Keys to the Archive: Miss Jane Pittman

About

This project began as a class assignment for graduate students in a research methods course. The course aims to guide new MA and PhD English students through different kinds of scholarly research, from thinking with theory to applying bibliographic techniques. This particular version of the course took a single literary text as its object of study. Ernest J. Gaines’s classic novel The Autobiography of Miss Jane Pittman became an entry point for asking fundamental questions about genre, the category of fiction, problems of representation, and legacies of humanistic inquiry.

Those theoretical discussions laid a foundation for developing interpretations of the novel that addressed problems in different fields of study. Students explored their own interests in areas such as translation, folklore, gender, and critical race studies. The papers they wrote at mid-term became the basis for this collaborative project. As a class, they generated a set of keywords relevant to the novel, then each writer used what they learned in their own research to author entries for those critical terms.

The students steered this project, from conceptualization to content creation to editorial intervention. They determined to address an audience of educators interested in teaching the novel. They picked images and historical events to help contextualize the novel. They scanned relevant materials from the Gaines Center collections, imported media content, titled the project, and helped standardize its design. Needless to say, collaborating on this project required them to do more than practice scholarly techniques. They practiced making academic community by using their research to build a guide to the Gaines Center collections.

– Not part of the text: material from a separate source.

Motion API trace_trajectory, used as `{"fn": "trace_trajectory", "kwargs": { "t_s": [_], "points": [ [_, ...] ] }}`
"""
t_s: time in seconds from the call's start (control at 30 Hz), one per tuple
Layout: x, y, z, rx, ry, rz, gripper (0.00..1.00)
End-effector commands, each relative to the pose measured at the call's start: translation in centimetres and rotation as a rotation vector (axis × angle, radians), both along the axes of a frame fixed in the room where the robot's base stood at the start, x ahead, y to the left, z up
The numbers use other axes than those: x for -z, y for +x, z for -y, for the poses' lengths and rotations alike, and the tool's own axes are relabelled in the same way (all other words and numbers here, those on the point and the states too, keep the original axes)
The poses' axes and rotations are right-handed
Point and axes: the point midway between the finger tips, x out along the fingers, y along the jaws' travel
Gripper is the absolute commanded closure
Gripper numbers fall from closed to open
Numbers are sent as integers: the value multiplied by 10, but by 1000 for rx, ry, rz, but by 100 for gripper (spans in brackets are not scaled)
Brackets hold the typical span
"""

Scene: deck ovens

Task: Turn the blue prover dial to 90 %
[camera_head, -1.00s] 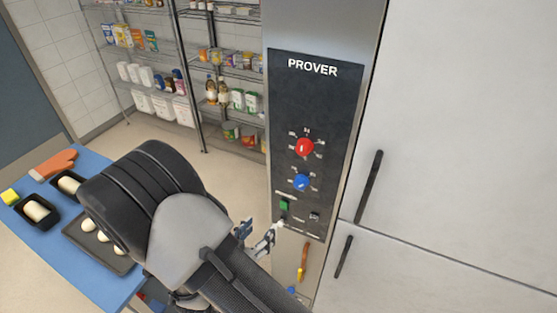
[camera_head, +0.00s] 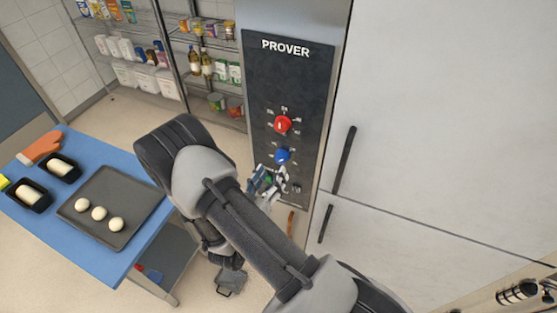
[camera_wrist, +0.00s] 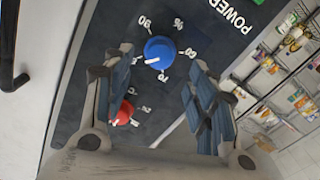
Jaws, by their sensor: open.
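The blue prover dial (camera_head: 282,156) sits on the dark prover panel, just below the red dial (camera_head: 283,124). In the wrist view the blue dial (camera_wrist: 160,52) shows a white pointer line slanting to its lower left. The marks 90, %, 60 and 70 are readable around it; 90 is at its upper left. The mark nearest the pointer is not readable. My gripper (camera_head: 267,183) is just below the dial in the head view. In the wrist view my gripper (camera_wrist: 160,77) is open and empty, its fingers on either side of the dial's line, apparently short of it.
A white door with a dark handle (camera_head: 343,160) stands right of the panel. A blue table (camera_head: 120,262) with a dough tray (camera_head: 140,185) is at left. Shelves (camera_head: 190,85) stand behind. A green switch (camera_wrist: 258,2) is near POWER in the wrist view.

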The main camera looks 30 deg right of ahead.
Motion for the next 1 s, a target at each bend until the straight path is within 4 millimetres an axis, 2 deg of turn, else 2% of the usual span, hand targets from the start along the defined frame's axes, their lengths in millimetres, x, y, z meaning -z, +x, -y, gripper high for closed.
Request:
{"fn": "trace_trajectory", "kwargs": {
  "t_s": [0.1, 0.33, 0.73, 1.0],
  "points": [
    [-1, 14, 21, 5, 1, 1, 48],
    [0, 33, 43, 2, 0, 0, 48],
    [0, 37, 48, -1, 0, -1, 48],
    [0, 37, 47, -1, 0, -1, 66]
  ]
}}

Sadly, Gaines passed away on November 5, 2019, while we were at work on this project. Many of us had seen him recently—in attendance at a talk on campus, at an annual cemetery cleaning near his home in Pointe Coupee Parish. His death came as a surprise. No surprise at all was the outpouring of love and admiration for his work as an author and a teacher. The many celebrations of his life reminded us what an impact he had on American literature. This project hopes to take stock of that influence by better understanding the lifecycle of one of his formative works, and by making it legible to others.